Slowly, day by day, Simon Bridges has managed to turn a trivial inconsequential leak into a test of his leadership of National.

It’s not a test in the sense of anyone challenging him; rather it is one of those events which should he stumble down the track will be looked back on as an early indicator that he was not up to the job.

And as well as doing that he and some of his senior MPs are setting themselves up for a full-on clash with Speaker Trevor Mallard.

The original leak, of Bridges’  expenditure on crown cars, was a minor matter.

The information (which it turned out was incorrect anyway) was about to be released publicly.

It was not classified material. It was the kind of information which those who possess it are likely to leak on an almost daily basis around Parliament.

Newshub beat it up and gave it a weight it never deserved.

But almost immediately Bridges and those close to him set out on a witch hunt ending up by blaming  Speaker Trevor Mallard for the leak because the material originally emanated from Parliamentary Services for which Mallard is responsible.

POLITIK has learned that Bridges told several people that he interviewed Mallard and could tell from his experience as a crown prosecutor, by Mallard’s body language, that he was guilty.

(Bridges says this claim is false)


Tweets began to appear from National insiders suggesting Mallard was the leaker.

On August 14, a former political advisor to Todd McClay, Hamish Price, tweeted: “Hypothetically, if a Speaker were found to have been responsible for the leak of such a document, I can see no circumstance in which that Speaker could survive a confidence vote. Not even @NZGreens could vote for him.”

(This story has been changed to remove a  claim that Simon Bridges questioned MP Judith Collins about the leak. She has emphatically denied that meeting took place.)

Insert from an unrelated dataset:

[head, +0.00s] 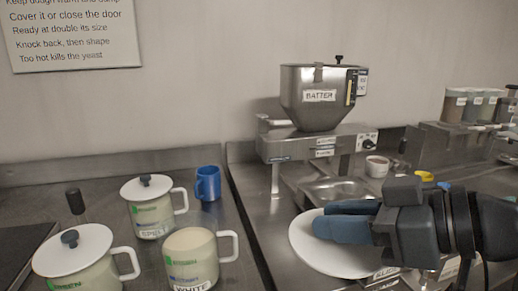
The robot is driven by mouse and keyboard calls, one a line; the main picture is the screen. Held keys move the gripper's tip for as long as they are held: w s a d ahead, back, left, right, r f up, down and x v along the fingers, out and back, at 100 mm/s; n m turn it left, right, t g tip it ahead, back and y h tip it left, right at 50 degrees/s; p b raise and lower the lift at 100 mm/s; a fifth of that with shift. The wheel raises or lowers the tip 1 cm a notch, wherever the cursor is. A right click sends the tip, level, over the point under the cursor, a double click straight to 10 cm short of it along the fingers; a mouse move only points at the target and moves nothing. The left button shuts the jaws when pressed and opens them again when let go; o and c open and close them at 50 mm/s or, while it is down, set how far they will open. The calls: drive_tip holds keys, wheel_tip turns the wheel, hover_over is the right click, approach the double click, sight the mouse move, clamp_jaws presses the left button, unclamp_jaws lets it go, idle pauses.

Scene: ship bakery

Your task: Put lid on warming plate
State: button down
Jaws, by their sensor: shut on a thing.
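A white round lid (310,255) is at my gripper (330,222) in the right half of the head view. My gripper has blue-grey fingers and is shut on the lid; the fingers hide the place of the grip. The lid looks roughly level, over the steel counter in front of the batter machine. A dark flat plate (18,252) at the far left edge may be the warming plate; only its corner shows.
Two beige pots (152,220) (85,272) wear white lids with dark knobs. A pot labelled WHITE (192,268) has no lid. A blue mug (208,184), a black cylinder (75,201) and the batter machine (318,98) stand behind. A steel tray (340,190) lies beyond my gripper.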

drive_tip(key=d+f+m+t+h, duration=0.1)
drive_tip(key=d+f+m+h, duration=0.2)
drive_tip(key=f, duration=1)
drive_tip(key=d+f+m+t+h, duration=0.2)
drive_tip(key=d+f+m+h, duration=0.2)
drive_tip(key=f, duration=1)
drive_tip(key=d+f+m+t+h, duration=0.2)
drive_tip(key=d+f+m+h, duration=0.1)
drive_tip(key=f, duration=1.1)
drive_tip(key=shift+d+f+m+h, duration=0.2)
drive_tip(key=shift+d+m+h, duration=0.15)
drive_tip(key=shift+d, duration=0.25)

Mallard is not saying anything. He is on a cycling holiday in Cornwall.

However, he was always likely to be suspected by National who clearly have it in for him because of the more assertive way he runs Question Time.

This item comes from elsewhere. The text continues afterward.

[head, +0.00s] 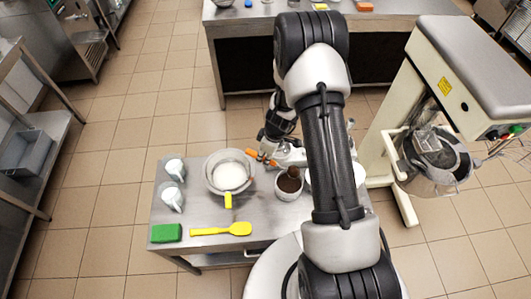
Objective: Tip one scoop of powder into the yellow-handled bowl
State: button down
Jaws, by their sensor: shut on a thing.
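The yellow-handled bowl (209,164) is a metal bowl on the small steel table. It has white contents, and its yellow handle (228,201) points to the front. Just right of it stands a white tub (289,194) with dark brown powder in it. My gripper (268,150) is above the table's back part, behind and between the bowl and the tub. It is shut on an orange handle (254,153), seemingly the scoop's. The scoop's head (292,171) seems to be the dark shape at the tub's mouth; whether it holds powder is unclear.
Two white jugs (173,198) stand at the table's left. A green sponge (166,233) and a yellow spatula (222,230) lie along its front edge. A white vessel (311,181) is partly hidden behind my arm. A large mixer (467,80) stands at right.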

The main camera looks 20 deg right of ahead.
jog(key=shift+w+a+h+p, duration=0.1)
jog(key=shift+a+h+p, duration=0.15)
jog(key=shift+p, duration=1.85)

He and National’s Shadow Leader Gerry Brownlee were supposed to have met during the last recess to try and calm things down.

But Brownlee did not take up Mallard’s offer to meet.

When he returns he sure to face an antagonistic reception from National.

Bridges said at his press conference last Friday that the Police believed that the author of a text message to himself, Mallard and Newshub was the leaker.

However, they would not divulge that person’s name to him for privacy reason even though the person claimed to have inside knowledge of National Party caucus meetings.

Despite this, Bridges continued to point the finger at Parliamentary Services (and therefore Mallard) as one of a number of possible sources of the original leak during his lengthy press conference on Friday.

“There has been some comment about this person identifying that they were in the National Party caucus,” he said.

“There is a range of credible scenarios that means I really cannot say whether they were or they weren’t a National MP, another MP; someone in Parliamentary services or indeed wider than that.”

What has increased the tension between Mallard and Bridges is the Speaker’decision to call off the inquiry by QC, Michael Heron, into the original leak.

“It has now been confirmed to me that the person who leaked the details of the expenses and the texter is the same person,” said Mallard on Friday. 

“He or she has details of events that it is unlikely anyone outside the National Party would be privy to. 

“I have discussed my decision with Hon Simon Bridges. 

“He disagrees with it. 

“He wants the inquiry to continue. 

“I have indicated to him that the Parliamentary Service will cooperate if he decides that he wants to proceed with an investigation and appropriate consents from MPs are in place. 

“The general manager will make any relevant staff emails available.” 

The NZ Herald has reported Bridges as saying that “Nothing had changed fundamentally on the Friday other than that the Prime Minister said it was an internal matter for the National Party.” 

“Surprise, surprise, Trevor Mallard then changed his position. 

“I know of nothing that gives any good reason for his change unless the Prime Minister or he knows something we don’t and if they do, they should be sharing it with the National Party. 

“I believe he is obliged as Parliament’s Speaker, not a partisan one, to tell us what he knows unless there is an exceptional reason not to.” 

This escalation of tension between the Opposition and the Speaker is in itself surprising. 

Alleging that the Speaker is partisan is a serious issue and could well see Bridges face some sort of sanction when Parliament resumes. 

But again, even if National picks up on some of the wilder talk among people close to it and moves a motion of no confidence in Mallard, the motion would not succeed. 

Bridges and his party look to have painted themselves into a corner. 

Partly that is because an inquiry by the Opposition Leader is unlikely to have the clout to conduct investigations outside the National caucus which means that unless the leaker is a National MP or staff member, the issue will remain unresolved.

Outside the National party office suite at Parliamen response to Bridges’ predicament has been largely negative in weekend political columns and an editorial in “The Herald.”

His problem now is that with no real way of identifying the leaker the issue is likely to remain unresolved and he will appear to have failed.

Not a good look for a new leader struggling to gain traction in the polls.